Dalam konteks ini, bagaimana syariat Islam mengatur hukuman bagi pelaku sodomi? Lalu bagaimana peran mubalighah? (Ibu Yanti, Sukabumi)
Jawab:
Sodomi dalam istilah bahasa Arab dikenal dengan sebutan al-liwāth, yang berarti menempel, melekat. Secara terminologi, sodomi (al-liwāth) dapat didefinisikan sebagai perbuatan memasukkan penis ke dalam anus (dubur) laki-laki. Adapun KBBI memuat arti sodomi sebagai pencabulan dengan binatang, hubungan seksual sejenis secara anal, biasanya antar pria, atau semburit.
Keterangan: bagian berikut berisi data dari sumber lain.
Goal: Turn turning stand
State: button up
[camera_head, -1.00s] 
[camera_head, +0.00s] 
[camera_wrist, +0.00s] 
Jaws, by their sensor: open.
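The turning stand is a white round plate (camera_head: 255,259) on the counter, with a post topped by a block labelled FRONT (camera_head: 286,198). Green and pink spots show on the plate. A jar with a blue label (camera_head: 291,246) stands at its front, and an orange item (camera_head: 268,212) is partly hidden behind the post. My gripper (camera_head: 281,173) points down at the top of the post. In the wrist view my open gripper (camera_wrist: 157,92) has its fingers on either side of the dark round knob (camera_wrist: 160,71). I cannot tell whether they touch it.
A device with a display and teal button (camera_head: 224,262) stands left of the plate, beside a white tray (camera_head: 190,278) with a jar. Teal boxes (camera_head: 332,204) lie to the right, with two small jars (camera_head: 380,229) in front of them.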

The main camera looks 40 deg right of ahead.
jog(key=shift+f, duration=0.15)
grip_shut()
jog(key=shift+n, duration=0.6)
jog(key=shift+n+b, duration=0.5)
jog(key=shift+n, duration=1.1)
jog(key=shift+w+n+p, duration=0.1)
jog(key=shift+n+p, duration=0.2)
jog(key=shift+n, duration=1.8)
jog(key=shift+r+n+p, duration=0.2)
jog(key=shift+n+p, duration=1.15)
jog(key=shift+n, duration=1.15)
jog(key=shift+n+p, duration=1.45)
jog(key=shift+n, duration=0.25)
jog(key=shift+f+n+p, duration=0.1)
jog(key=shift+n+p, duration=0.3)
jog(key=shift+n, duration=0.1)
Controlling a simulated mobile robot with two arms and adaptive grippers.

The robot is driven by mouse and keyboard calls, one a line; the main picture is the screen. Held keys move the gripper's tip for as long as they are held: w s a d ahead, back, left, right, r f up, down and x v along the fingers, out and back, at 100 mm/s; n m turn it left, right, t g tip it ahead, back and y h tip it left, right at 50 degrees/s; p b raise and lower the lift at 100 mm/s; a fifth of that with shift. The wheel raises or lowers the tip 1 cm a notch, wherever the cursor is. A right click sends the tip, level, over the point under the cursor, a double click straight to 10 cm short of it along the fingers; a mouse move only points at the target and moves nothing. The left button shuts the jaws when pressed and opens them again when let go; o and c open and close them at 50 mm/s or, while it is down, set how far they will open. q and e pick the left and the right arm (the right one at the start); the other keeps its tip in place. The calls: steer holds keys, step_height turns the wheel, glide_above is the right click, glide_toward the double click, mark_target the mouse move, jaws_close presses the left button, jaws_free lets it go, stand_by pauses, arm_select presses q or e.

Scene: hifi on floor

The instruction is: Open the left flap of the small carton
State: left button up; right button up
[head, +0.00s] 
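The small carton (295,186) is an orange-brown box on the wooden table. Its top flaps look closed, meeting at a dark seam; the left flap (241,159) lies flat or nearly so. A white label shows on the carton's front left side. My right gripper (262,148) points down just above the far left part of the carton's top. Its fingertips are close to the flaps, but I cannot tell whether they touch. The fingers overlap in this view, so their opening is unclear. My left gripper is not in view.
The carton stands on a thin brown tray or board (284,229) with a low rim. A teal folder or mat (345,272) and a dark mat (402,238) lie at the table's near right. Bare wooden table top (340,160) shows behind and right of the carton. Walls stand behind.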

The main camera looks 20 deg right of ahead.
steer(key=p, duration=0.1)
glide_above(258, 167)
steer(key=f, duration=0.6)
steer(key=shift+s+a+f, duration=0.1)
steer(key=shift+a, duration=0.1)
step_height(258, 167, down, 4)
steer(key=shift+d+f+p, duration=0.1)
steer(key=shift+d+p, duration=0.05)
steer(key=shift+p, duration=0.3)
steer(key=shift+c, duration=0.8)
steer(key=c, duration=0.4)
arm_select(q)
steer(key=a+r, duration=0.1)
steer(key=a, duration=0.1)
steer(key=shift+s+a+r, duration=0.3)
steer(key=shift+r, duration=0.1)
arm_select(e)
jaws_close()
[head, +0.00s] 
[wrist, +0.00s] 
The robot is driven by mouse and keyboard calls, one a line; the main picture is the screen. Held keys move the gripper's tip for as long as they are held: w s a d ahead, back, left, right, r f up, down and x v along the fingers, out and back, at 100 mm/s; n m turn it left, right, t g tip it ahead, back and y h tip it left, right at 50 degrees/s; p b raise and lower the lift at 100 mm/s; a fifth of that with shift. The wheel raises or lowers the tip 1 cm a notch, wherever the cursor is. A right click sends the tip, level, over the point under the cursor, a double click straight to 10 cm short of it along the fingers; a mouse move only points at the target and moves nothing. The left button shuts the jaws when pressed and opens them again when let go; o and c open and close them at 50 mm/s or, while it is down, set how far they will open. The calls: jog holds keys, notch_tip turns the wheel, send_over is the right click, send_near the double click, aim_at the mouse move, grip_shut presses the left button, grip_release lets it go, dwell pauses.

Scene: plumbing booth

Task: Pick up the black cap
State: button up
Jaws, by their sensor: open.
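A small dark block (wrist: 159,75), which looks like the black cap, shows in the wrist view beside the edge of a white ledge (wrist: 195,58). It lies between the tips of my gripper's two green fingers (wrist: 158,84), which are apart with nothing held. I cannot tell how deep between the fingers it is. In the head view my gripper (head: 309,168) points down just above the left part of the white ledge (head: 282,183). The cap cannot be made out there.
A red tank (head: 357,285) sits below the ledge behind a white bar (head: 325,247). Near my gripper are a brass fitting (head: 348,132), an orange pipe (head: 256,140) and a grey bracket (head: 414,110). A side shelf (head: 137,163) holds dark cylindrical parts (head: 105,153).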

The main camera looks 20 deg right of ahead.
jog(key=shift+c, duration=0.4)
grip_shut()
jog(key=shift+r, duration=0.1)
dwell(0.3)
Dalam pengertian lain, arti sodomi adalah penyimpangan seksual terhadap pasangan seks yang berjenis kelamin sama, dimana hubungan seksual dilakukan melalui anus.
Secara singkat, sodomi adalah seksual analisme, yakni pemakaian anus untuk bersenggama. Namun faktanya, perilaku sodomi (al-liwāth/ seksual analisme) ini tidak hanya terjadi pada pasangan homoseksual, tetapi terjadi juga pada pasangan heteroseksual. Oleh karena itu, para ulama menyatakan bahwa orang yang mendatangi perempuan pada duburnya dinamakan sodomi (al-liwāth/ seksual analisme).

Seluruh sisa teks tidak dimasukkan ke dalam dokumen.